The airlift of Chalabi's force led to a bitter round of finger-pointing in Washington, where some senior officials saw it as a brazen attempt by the administration to quickly move Chalabi into a position of power. It was as if Wolfowitz—possibly working with Dick Cheney and a few other administration hardliners—was trying to launch a sudden coup, taking advantage of the chaos of war to make Chalabi the leader before anyone else could fill the vacuum.

As a result, Chalabi's actions were being closely scrutinized in Washington, which made the sudden appearance of Mike Asimos, a former army officer and supposedly an investigator for the Charleston law firm of Motley Rice, all the more mysterious.

While Chalabi and his main force were flown to Nasiriyah, he left about one third of his group behind in northern Iraq.
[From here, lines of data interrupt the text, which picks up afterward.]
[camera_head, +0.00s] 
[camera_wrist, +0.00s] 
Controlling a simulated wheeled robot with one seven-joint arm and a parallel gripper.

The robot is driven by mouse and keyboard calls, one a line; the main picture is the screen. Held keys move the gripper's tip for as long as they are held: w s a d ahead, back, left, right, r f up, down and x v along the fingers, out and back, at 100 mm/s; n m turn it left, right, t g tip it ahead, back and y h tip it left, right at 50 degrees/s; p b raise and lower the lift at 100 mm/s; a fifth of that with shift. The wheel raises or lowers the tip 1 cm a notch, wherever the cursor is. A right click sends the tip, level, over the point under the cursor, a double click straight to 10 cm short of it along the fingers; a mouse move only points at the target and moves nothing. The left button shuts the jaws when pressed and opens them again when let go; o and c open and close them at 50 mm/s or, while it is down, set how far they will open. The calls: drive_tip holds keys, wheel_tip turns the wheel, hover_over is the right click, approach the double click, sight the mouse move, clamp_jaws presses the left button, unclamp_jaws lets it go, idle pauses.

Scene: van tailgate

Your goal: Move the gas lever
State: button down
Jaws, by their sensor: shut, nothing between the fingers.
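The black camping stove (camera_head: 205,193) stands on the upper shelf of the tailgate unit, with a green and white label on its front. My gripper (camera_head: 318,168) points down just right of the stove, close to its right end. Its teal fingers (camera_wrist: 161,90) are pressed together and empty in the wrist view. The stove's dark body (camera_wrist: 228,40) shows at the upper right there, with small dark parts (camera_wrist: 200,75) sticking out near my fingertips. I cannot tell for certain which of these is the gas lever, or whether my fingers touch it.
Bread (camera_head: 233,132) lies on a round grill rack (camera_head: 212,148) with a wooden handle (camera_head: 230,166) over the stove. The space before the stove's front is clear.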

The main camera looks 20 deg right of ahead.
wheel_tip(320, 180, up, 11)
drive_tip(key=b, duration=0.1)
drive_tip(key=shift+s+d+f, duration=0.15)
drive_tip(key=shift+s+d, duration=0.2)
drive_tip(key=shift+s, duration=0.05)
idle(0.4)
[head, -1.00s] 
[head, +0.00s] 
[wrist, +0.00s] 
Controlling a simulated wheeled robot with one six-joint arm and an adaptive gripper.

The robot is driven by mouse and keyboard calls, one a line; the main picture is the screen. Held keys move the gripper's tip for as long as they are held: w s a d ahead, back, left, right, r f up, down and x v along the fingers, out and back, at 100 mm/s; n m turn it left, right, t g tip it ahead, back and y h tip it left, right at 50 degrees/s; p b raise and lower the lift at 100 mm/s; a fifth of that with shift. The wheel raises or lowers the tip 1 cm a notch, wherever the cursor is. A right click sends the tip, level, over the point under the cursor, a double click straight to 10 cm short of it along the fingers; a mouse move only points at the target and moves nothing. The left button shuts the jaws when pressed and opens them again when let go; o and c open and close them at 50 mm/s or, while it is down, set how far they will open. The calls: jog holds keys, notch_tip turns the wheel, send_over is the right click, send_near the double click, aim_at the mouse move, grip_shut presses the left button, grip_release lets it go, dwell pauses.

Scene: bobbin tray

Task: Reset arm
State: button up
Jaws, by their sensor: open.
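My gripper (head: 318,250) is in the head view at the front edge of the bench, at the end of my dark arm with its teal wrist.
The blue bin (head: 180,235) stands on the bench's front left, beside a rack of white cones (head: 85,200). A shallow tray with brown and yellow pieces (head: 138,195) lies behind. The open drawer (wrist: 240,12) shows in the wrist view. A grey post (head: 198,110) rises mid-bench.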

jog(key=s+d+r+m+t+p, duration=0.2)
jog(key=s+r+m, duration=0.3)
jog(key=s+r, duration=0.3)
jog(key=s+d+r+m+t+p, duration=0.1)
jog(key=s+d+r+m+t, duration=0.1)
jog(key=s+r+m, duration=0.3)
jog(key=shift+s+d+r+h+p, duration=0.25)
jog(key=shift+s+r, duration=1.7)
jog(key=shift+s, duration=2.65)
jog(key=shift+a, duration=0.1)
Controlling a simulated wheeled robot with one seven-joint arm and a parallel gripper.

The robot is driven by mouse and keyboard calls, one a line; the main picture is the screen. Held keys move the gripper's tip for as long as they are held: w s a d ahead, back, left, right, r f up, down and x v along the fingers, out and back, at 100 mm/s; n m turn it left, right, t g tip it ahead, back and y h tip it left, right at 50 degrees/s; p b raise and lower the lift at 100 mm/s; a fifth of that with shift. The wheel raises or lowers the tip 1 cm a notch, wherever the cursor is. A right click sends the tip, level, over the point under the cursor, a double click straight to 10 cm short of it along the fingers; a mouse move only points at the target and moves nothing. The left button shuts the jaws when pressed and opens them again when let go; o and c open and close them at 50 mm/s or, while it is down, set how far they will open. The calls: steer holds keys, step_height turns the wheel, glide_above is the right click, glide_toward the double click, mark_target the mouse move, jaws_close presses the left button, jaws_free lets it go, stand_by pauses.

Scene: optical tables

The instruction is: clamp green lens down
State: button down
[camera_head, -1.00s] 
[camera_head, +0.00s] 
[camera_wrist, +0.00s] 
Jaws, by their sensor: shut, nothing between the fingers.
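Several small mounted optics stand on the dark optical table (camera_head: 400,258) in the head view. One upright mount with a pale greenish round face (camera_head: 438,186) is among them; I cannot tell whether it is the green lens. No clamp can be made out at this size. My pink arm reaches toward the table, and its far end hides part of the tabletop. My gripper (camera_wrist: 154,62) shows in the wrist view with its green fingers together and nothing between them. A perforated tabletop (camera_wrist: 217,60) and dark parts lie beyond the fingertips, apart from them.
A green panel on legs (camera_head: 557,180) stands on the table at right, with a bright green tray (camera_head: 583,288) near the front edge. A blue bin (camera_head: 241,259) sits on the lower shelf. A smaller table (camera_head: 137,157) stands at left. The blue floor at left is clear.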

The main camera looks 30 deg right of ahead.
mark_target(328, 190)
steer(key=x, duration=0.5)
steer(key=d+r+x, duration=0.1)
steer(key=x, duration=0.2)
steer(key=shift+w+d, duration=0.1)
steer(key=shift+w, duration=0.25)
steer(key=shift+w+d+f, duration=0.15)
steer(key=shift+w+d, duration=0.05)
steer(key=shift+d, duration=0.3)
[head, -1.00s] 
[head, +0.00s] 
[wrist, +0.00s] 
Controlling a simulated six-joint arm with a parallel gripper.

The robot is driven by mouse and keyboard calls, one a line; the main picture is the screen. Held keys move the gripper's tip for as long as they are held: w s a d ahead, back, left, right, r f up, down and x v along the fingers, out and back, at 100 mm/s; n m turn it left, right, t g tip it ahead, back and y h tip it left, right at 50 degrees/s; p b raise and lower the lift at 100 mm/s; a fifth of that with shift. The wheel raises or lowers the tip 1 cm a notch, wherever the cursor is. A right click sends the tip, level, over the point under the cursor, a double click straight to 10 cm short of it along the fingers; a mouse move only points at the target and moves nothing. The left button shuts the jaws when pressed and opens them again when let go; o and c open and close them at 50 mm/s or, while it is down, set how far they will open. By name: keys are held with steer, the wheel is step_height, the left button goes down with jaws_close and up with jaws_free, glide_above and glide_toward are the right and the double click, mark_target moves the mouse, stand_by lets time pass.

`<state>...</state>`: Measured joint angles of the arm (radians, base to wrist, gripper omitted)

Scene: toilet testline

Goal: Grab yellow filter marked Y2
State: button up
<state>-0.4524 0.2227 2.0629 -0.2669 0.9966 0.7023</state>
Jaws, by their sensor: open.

Asimos managed to find them in Kurdistan. He introduced himself to Nabeel Musawi, an INC political officer who had been left in charge when Chalabi went ahead with the larger group. Asimos told Musawi that he had been sent by the Pentagon to help the INC, and Musawi said he was welcome to join them as they drove south to join Chalabi and the rest of the INC in Baghdad. They finally arrived in Baghdad in mid-April, just a day or two after Chalabi had arrived from the south.

When they showed up at the Baghdad Hunting Club, with Asimos riding shotgun in an INC truck, Chalabi's senior aides were immediately suspicious. Asimos appeared with long hair, a pistol strapped to his thigh, and the type of bulletproof vest worn by journalists in war zones. Zaab Sethna, one of Chalabi's key advisors, asked Musawi about the stranger. “He told me this is Mike, he's from the Pentagon, and he has been really helpful,” Sethna recalled. Asimos introduced himself to Francis Brooke, an American who was a longtime spokesman for Chalabi, and told him that he was a former Special Forces officer who had been sent by the Office of the Secretary of Defense to help the INC.